A fellow student with a mathematical bent tells you that the wave function of a traveling wave on a thin rope is \(y(x, t)=\) 2.30 \(\mathrm{mm} \cos [(6.98 \mathrm{rad} / \mathrm{m}) x+(742 \mathrm{rad} / \mathrm{s}) t] .\) Being more practical, you measure the rope to have a length of 1.35 \(\mathrm{m}\) and a mass of 0.00338 \(\mathrm{kg}\) . You are then asked to determine the following: (a) amphtude; (b) frequency; (c) wavelength; (d) wave speed; (e) direction the wave is traveling; (f) tension in the rope; (g) aver- age power transmitted by the wave.

Short Answer

Expert verified
Amplitude: 2.30 mm; Frequency: ~118.16 Hz; Wavelength: ~0.90 m; Wave Speed: ~106.34 m/s; Direction: Negative x-direction; Tension: ~28.3 N; Power: ~5.04 W.

Step by step solution

01

Identify the Amplitude

The amplitude of the wave can be directly read from the wave function given.
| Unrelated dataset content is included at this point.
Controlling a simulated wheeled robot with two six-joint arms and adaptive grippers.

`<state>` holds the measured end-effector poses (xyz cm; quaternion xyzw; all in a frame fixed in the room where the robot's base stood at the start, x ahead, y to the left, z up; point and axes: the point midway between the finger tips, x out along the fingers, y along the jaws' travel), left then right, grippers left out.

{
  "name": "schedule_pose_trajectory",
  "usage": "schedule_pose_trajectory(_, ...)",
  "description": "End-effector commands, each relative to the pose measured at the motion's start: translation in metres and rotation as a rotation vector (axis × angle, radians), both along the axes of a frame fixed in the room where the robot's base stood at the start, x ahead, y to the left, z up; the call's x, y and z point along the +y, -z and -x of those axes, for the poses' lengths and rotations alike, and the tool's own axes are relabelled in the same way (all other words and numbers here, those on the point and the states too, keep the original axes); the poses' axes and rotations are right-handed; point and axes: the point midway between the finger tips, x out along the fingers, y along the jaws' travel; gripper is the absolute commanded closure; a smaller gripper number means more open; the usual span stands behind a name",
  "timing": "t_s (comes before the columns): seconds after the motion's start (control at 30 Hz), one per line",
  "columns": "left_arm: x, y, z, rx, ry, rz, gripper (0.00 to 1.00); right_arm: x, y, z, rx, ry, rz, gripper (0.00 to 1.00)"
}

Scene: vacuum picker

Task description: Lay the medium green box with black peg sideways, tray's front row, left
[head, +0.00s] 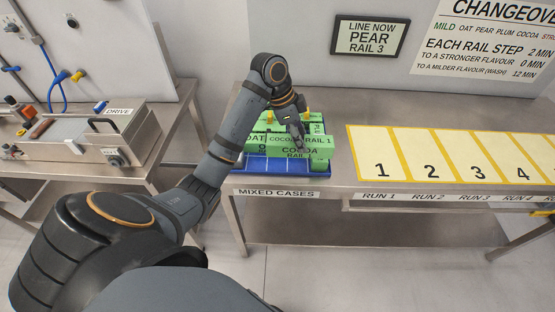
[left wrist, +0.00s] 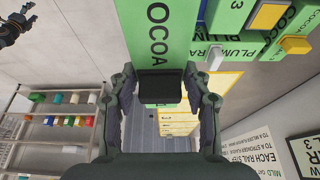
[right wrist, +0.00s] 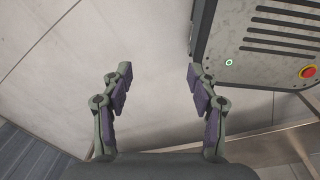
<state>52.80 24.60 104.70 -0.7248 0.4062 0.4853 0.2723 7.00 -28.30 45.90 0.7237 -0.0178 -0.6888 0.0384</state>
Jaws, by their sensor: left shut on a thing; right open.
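My left gripper (head: 298,136) is over the right part of the blue tray (head: 250,165) in the head view. In the left wrist view its fingers (left wrist: 160,82) are shut on the black peg (left wrist: 160,88) of a green box (left wrist: 150,35) lettered COCOA. In the head view this box (head: 322,148) seems to be at the tray's right side; whether it touches the tray I cannot tell. More green boxes (head: 258,138) stand in the tray behind, partly hidden by my arm. My right gripper (right wrist: 159,78) is open and empty in the right wrist view.
Yellow (left wrist: 296,45) and white (left wrist: 215,58) pegs stand on neighbouring boxes close to the held one. Numbered yellow run lanes (head: 380,150) lie right of the tray. A machine marked DRIVE (head: 110,135) stands on the left bench.

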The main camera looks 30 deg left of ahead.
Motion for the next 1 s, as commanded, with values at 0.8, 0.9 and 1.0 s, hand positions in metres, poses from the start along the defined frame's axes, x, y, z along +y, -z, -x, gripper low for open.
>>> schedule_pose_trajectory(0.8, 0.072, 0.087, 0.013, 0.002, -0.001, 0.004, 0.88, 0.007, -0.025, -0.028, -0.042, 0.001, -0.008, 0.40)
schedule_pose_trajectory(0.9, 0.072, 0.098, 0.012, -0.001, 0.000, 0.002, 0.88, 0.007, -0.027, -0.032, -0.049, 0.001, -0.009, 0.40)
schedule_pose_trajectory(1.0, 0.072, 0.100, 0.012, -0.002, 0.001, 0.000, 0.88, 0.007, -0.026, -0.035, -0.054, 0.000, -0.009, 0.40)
The term outside the cosine function represents the amplitude. In this case, the amplitude \( A \) is 2.30 mm.
02

Determine the Frequency

The angular frequency \( \omega \) is given as 742 rad/s. The frequency \( f \) is related to the angular frequency by the formula \( f = \frac{\omega}{2\pi} \). Substituting the known value, \( f = \frac{742}{2\pi} \approx 118.16 \) Hz.
03

Calculate the Wavelength

The wave number \( k \) is given as 6.98 rad/m. The wavelength \( \lambda \) is related to the wave number by the formula \( \lambda = \frac{2\pi}{k} \). Substituting the known value, \( \lambda = \frac{2\pi}{6.98} \approx 0.90 \) m.
04

Find the Wave Speed

The wave speed \( v \) is related to the frequency and the wavelength by the equation \( v = f \cdot \lambda \). Substituting the known values, \( v = 118.16 \text{ Hz} \times 0.90 \text{ m} \approx 106.34 \text{ m/s} \).
05

Determine the Direction of the Wave

The wave function contains the term \((6.98 \, \text{rad/m})x + (742 \, \text{rad/s})t\). Since both the spatial and temporal components have the same sign, the wave travels in the negative x-direction.
06

Calculate the Tension in the Rope

To find the tension, we first calculate the linear mass density \( \mu = \frac{\text{mass}}{\text{length}} = \frac{0.00338 \, \text{kg}}{1.35 \, \text{m}} \approx 0.0025 \, \text{kg/m}\). The tension \( T \) can be found using the wave speed formula \( v = \sqrt{\frac{T}{\mu}} \). Solving for \( T \), we get \( T = v^2 \cdot \mu \approx 106.34^2 \cdot 0.0025 \approx 28.3 \, \text{N} \).
07

Calculate the Average Power Transmitted by the Wave

The power is calculated using the formula \( P = \frac{1}{2} \mu v \omega^2 A^2 \), where \( A \) is the amplitude in meters. Substituting the values, \( P = \frac{1}{2} \times 0.0025 \times 106.34 \times 742^2 \times (2.30 \times 10^{-3})^2 \approx 5.04 \,\text{W}\).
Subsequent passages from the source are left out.